After setting gflags, I could see "LdrpNameToOrdinal - WARNING: Procedure "??0SomeFunction@@QAE@H@Z" could not be located in DLL at base 0x10000000" in the debugger. The address 0x10000000 pointed at ApplicationLibrary3.dll. After checking with peviewer, indeed Application.exe tried to import ??0SomeFunction@@QAE@H@Z from ApplicationLibrary3.dll, but the library did not export it. The library was in a previous version (luckily the version in the file's metadata reflects application version). It probably wasn't replaced...
NtTestAlert is a red herring. The error occurred before the NtTestAlert. It’s weird that the executable imports functions from itself.

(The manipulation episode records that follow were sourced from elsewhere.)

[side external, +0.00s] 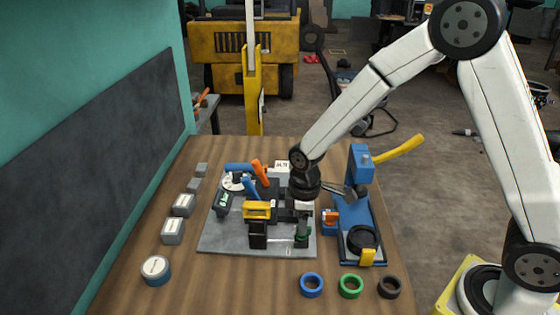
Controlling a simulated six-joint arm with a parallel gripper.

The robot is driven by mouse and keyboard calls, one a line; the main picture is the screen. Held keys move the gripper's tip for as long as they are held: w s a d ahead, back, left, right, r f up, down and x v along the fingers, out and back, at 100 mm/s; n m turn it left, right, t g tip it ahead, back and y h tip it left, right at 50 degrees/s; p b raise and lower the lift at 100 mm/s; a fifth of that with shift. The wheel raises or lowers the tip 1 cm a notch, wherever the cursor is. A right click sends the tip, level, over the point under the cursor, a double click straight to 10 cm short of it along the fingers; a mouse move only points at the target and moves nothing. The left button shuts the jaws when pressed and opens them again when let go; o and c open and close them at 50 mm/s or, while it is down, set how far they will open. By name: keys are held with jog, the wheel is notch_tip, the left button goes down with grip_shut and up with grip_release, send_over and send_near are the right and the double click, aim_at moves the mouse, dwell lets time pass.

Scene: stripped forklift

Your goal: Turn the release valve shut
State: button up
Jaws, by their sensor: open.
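A blue hydraulic unit (360,212) with a yellow handle (399,149) stands on the right of the bench. A small orange-red part (331,217) sits on the blue block at its left side; it looks like the release valve, but it is too small to tell its setting. My gripper (346,191) is open and points right from the dark wrist, close to the blue unit and a little above the orange-red part. I cannot tell whether its fingers touch anything. My wrist hides part of the area behind it.
A grey plate (220,243) left of the unit carries several fixtures, including a yellow-topped block (257,210). Blue (312,284), green (350,285) and black (389,287) rings lie along the front.

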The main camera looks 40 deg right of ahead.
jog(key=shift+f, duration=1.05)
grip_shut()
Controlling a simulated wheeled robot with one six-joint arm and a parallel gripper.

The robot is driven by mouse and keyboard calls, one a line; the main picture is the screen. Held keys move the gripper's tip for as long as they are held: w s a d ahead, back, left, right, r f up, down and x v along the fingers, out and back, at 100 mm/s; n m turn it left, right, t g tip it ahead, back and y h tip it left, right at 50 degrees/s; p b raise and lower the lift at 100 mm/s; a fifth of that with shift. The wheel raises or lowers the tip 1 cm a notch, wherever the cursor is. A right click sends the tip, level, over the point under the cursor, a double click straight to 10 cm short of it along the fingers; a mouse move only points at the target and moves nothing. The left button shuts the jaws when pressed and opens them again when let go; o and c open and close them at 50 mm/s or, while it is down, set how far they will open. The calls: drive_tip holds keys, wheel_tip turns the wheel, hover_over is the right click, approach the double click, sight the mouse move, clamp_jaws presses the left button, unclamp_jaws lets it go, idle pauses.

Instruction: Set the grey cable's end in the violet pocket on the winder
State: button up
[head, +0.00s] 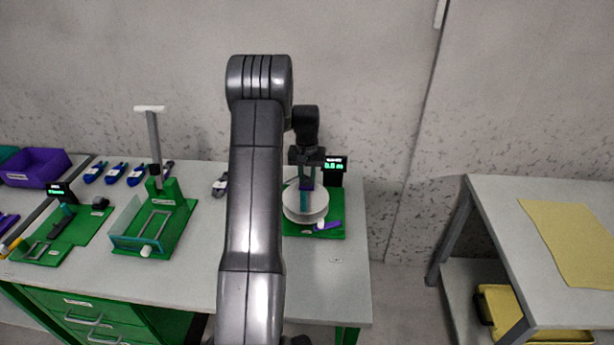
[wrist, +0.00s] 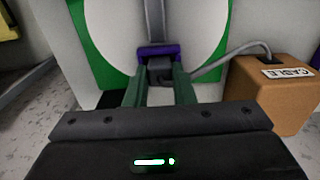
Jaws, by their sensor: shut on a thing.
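The winder's white drum (head: 291,205) stands on a green base (head: 336,232) at the bench's right end. It fills the upper wrist view (wrist: 110,35). My gripper (head: 304,198) is at the drum, pointing down. In the wrist view my gripper's green fingers (wrist: 159,82) are shut on the grey cable's dark end (wrist: 160,68). The violet pocket (wrist: 172,49) is right at the fingertips, against the cable's end. I cannot tell how deep the end sits in it. The grey cable (wrist: 215,66) runs right to a brown box marked CABLE (wrist: 285,98).
A small display (head: 335,164) stands behind the drum, and a violet handle (head: 330,226) at its front. Green fixtures (head: 150,225) and several blue tools (head: 115,174) lie left. My arm hides the bench's middle. Another table (head: 550,195) stands right, across a gap.

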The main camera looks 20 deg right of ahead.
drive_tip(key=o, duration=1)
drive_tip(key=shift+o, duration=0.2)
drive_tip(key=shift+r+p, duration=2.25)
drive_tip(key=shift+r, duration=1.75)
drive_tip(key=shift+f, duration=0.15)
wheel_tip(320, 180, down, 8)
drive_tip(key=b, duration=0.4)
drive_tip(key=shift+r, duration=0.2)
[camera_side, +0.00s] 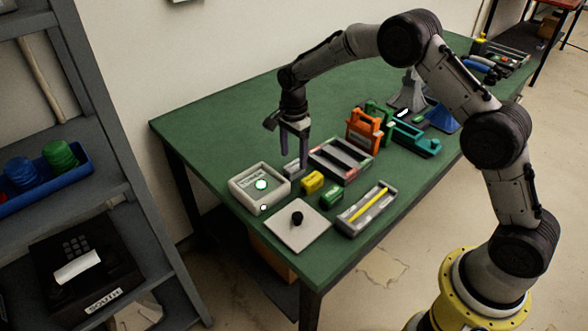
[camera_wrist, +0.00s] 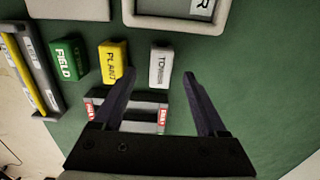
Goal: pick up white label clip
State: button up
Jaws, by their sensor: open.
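The white label clip (camera_wrist: 160,66), lettered "TOWER", lies on the green table in the wrist view, at the end of a row of clips. In the side view it shows as a small pale block (camera_side: 291,171), partly hidden by the fingers. My gripper (camera_side: 294,160) is open and points down above it. In the wrist view the fingertips of my gripper (camera_wrist: 160,75) are apart, one on each side of the clip in the picture. I cannot tell the exact height between them and the clip.
A yellow clip (camera_side: 312,182) and a green clip (camera_side: 331,196) lie close by. The table's far left is clear.

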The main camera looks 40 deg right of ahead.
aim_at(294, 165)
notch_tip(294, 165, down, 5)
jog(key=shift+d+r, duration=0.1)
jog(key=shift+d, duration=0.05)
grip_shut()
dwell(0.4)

“a DLL waits until all its dependents are uninitialized before itself uninitializing”
Strike that, reverse it.
I know a lot of developers have balked at the idea of leaking memory or handles, because while running in the debugger they have telemetry tools that report memory or handles leaks – and they don’t want to obscure real memory leaks with the false positives. That’s why I wrap those Free functions in IsDebuggerPresent. This way I still get the quick shutdown, and my memory and GDI leak trackers don’t go insane.
Before using IsDebuggerPresent one should estimate how many undebuggable bugs will make her happy.